Records excerpted from a collection:
───
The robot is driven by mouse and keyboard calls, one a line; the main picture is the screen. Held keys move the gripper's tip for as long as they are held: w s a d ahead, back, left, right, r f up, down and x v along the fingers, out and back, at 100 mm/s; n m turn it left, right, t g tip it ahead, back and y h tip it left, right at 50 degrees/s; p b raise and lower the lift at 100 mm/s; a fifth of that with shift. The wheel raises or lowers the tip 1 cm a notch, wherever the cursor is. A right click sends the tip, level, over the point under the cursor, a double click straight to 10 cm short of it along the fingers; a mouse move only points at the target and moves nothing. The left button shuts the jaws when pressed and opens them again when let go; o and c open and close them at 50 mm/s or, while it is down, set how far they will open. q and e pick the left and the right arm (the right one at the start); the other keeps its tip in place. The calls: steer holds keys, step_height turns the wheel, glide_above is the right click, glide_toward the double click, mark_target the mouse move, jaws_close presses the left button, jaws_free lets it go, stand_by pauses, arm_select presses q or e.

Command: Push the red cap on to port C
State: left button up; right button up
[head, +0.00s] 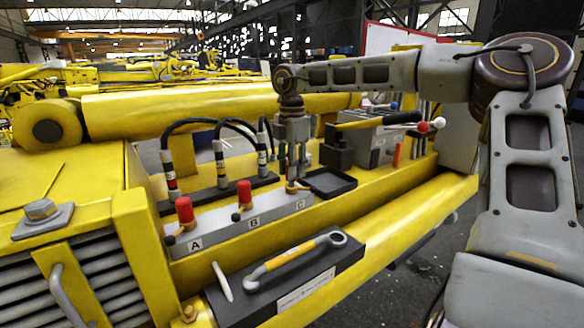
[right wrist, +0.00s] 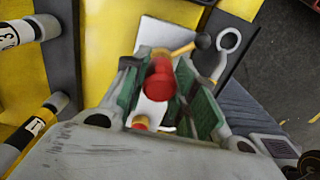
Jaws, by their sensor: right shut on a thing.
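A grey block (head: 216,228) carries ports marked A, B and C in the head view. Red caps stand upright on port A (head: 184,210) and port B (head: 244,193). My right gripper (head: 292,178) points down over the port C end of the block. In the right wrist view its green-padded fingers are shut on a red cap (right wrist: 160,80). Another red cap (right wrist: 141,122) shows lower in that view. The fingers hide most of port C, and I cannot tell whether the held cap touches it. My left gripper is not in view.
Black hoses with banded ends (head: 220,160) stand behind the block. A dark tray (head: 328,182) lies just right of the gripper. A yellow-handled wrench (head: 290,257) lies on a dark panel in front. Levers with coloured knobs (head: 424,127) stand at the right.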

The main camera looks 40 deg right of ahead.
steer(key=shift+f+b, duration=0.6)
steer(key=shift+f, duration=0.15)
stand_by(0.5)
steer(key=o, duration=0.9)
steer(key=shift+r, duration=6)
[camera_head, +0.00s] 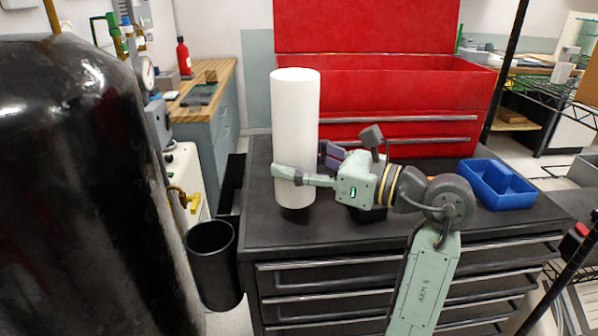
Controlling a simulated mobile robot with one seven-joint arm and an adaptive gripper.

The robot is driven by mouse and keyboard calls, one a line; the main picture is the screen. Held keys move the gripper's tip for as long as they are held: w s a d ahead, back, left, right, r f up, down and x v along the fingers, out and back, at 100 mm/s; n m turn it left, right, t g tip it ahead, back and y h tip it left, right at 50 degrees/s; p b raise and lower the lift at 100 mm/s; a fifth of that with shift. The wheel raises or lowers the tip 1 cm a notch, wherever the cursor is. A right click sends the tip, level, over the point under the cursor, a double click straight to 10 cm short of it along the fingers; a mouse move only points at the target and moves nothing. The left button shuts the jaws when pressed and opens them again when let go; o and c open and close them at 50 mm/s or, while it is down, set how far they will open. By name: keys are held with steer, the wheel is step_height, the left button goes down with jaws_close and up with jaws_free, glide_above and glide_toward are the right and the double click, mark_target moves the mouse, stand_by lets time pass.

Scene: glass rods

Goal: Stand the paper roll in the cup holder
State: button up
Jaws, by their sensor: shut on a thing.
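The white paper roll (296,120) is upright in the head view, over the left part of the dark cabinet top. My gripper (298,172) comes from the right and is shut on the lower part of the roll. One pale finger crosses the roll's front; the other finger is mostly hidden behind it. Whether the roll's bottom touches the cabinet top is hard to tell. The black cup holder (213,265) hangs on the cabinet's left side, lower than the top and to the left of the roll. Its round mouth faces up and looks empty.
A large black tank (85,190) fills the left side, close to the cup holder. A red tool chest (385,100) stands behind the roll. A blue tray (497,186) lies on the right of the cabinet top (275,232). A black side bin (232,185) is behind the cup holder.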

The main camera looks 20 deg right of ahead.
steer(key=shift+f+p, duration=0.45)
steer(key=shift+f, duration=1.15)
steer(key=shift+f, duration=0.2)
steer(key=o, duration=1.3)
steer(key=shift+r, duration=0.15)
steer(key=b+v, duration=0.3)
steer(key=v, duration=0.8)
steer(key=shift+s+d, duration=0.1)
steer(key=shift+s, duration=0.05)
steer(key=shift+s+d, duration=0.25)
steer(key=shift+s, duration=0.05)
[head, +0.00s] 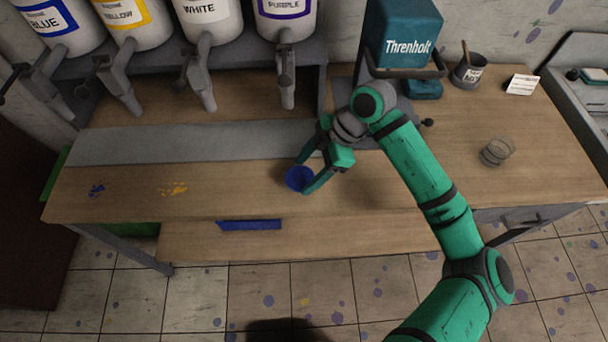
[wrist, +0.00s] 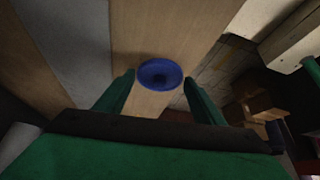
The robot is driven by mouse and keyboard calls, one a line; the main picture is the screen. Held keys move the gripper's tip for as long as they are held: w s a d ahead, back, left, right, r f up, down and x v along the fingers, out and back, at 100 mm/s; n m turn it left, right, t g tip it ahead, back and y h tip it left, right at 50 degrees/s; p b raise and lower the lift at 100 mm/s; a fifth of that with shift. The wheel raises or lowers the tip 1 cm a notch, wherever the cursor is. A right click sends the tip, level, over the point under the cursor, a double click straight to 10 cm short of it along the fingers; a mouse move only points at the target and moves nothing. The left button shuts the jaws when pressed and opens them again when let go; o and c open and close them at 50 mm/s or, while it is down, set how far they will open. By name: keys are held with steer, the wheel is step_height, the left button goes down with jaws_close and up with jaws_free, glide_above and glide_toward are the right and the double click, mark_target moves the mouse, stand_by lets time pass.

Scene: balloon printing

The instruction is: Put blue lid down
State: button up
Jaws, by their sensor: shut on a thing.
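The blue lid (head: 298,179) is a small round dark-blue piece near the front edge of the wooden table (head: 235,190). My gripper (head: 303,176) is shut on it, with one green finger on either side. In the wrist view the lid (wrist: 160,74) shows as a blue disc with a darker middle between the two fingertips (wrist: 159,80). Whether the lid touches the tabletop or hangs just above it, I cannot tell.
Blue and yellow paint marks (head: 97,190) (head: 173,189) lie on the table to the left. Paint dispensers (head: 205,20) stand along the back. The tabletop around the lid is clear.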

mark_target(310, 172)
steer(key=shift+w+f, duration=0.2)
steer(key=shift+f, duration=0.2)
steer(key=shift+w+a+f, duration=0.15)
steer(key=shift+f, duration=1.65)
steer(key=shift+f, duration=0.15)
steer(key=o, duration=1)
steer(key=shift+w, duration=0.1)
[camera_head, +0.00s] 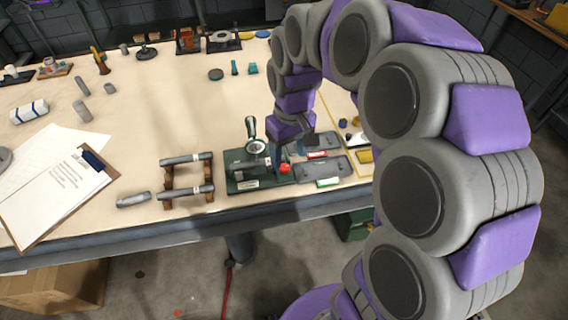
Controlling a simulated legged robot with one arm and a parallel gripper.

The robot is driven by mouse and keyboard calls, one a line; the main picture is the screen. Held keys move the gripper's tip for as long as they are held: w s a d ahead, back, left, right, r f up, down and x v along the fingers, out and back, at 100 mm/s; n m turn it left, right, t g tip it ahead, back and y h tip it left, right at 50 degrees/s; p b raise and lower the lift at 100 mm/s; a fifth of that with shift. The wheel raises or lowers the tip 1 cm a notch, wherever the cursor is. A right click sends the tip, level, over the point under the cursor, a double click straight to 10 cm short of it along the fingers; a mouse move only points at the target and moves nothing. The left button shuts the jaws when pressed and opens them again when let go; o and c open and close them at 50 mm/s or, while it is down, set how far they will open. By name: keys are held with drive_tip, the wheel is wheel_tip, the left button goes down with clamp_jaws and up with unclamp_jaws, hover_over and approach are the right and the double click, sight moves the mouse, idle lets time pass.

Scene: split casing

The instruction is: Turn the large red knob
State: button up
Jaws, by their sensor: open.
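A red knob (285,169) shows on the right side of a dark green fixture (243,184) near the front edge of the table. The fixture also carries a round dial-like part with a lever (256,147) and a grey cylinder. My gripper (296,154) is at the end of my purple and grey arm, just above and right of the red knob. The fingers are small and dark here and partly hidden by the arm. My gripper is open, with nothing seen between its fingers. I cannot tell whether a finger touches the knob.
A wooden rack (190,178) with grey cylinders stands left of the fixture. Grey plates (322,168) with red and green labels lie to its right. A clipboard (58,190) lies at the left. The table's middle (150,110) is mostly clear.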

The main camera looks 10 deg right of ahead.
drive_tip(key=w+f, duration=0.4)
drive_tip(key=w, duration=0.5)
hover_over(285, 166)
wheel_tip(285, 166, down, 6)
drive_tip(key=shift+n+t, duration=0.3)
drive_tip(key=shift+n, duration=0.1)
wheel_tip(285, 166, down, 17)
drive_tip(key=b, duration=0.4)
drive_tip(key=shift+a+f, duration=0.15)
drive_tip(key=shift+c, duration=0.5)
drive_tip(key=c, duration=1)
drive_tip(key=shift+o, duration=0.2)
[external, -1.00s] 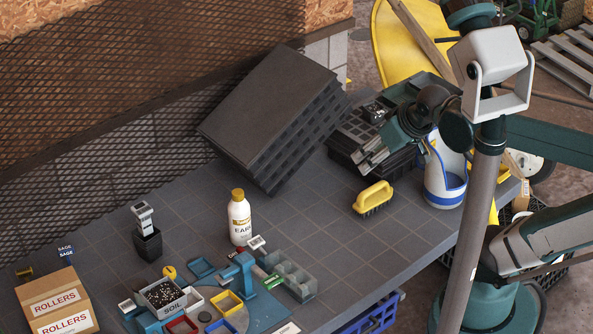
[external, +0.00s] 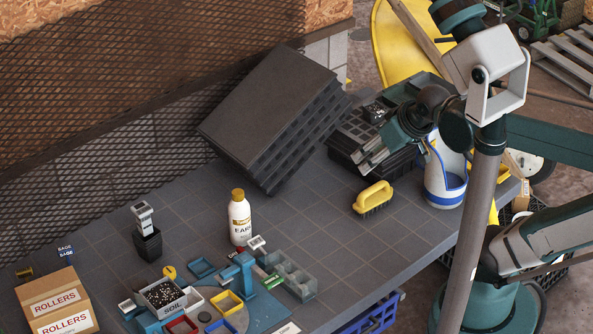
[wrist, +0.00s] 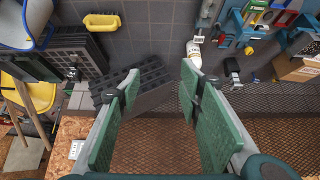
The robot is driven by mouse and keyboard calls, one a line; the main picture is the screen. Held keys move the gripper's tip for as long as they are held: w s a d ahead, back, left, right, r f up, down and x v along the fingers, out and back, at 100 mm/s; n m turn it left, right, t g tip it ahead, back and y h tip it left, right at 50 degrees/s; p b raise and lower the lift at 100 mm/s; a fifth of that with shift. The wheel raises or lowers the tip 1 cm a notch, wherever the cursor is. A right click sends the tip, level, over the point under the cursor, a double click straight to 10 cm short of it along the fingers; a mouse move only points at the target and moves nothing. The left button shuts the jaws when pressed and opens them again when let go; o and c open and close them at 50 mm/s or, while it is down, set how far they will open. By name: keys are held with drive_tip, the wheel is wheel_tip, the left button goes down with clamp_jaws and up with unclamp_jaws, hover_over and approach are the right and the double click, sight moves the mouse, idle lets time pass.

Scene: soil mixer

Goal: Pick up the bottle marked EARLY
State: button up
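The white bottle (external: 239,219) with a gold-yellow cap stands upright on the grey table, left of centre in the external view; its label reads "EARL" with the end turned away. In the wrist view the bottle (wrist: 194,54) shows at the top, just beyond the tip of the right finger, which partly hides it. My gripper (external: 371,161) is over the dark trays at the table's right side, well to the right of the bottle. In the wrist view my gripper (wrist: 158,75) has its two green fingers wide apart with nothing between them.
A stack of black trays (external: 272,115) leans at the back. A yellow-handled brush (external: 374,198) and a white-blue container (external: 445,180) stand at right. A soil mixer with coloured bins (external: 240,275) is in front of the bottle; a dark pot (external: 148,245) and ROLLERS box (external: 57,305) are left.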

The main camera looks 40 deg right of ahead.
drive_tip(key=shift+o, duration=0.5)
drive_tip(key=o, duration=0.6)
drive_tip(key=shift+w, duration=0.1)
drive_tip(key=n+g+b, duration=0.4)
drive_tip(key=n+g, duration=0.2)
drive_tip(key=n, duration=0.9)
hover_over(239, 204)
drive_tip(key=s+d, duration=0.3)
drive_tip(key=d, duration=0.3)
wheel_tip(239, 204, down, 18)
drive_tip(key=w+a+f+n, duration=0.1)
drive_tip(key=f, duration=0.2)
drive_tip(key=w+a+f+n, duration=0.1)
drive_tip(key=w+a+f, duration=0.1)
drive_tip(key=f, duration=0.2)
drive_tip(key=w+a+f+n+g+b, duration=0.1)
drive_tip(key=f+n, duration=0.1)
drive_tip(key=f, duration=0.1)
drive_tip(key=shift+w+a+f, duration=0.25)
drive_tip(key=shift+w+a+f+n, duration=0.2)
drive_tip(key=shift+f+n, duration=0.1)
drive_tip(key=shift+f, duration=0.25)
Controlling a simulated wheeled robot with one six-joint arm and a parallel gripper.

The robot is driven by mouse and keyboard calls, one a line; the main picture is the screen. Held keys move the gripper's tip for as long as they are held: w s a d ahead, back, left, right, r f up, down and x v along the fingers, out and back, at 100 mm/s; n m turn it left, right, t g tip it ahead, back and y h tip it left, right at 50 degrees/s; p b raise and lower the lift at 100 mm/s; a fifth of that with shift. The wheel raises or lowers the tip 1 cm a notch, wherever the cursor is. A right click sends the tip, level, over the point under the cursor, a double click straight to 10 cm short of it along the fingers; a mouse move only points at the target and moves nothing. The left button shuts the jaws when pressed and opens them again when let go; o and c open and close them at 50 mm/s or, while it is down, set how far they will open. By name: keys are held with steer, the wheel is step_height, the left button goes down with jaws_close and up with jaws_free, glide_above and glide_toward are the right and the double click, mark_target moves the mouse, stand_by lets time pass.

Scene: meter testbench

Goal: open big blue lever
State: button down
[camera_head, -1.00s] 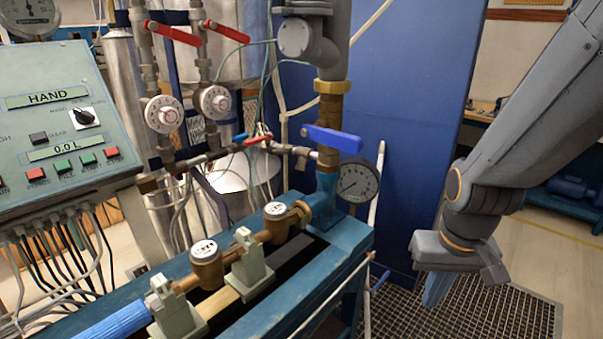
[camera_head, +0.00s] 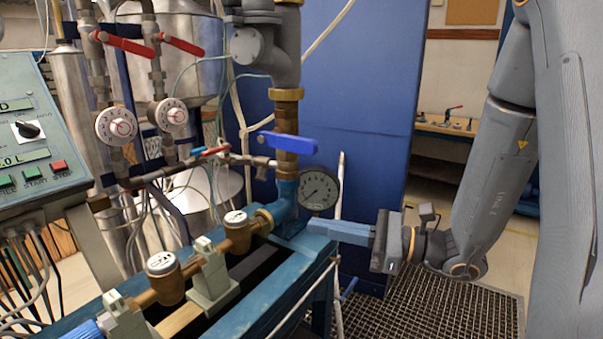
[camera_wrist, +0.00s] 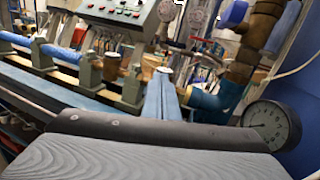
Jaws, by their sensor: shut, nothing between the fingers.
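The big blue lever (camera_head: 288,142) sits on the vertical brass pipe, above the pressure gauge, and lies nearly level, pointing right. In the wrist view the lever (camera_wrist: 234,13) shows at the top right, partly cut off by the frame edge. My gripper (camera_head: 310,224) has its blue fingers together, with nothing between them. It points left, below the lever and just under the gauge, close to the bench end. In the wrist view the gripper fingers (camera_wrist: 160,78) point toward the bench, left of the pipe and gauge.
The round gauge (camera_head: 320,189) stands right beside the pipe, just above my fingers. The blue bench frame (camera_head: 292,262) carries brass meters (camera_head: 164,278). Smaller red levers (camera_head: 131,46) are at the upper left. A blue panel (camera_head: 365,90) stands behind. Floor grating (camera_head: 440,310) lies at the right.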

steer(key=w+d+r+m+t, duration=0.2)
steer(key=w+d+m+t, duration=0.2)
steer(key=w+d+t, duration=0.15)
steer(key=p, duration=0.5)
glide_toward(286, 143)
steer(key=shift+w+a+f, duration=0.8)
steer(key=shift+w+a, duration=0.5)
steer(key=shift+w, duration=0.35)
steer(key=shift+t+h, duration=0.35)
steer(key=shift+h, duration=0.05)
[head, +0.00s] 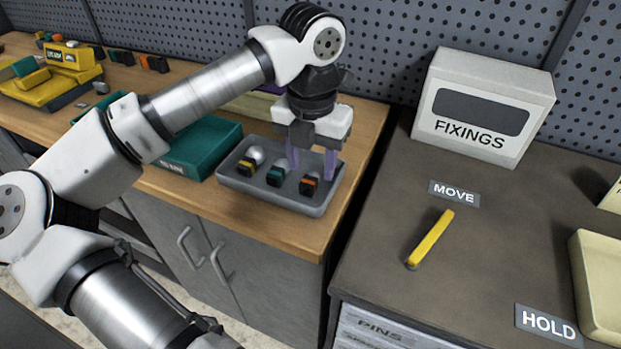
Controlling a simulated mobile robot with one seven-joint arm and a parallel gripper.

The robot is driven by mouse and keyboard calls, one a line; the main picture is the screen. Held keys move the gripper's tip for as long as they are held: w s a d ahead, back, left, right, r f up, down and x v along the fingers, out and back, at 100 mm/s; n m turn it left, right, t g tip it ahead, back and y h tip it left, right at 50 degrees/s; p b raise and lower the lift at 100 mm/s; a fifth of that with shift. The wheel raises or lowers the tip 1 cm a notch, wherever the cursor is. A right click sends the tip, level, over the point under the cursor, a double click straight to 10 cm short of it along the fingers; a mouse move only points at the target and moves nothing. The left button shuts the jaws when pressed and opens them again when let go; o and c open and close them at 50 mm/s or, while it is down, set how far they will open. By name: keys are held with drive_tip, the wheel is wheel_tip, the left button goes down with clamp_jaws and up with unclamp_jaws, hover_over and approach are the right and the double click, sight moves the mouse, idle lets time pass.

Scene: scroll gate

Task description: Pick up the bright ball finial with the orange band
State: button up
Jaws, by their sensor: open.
───
[TASK OBJECTIVE]
Look above for the line with "Goal: open big blue lever"; quote it and every line after it, stopping after the line with "[camera_wrist, +0.00s]", exactly, with nothing added and without pictures.

[SOLVED EXERCISE]
Goal: open big blue lever
State: button down
[camera_head, -1.00s] 
[camera_head, +0.00s] 
[camera_wrist, +0.00s] 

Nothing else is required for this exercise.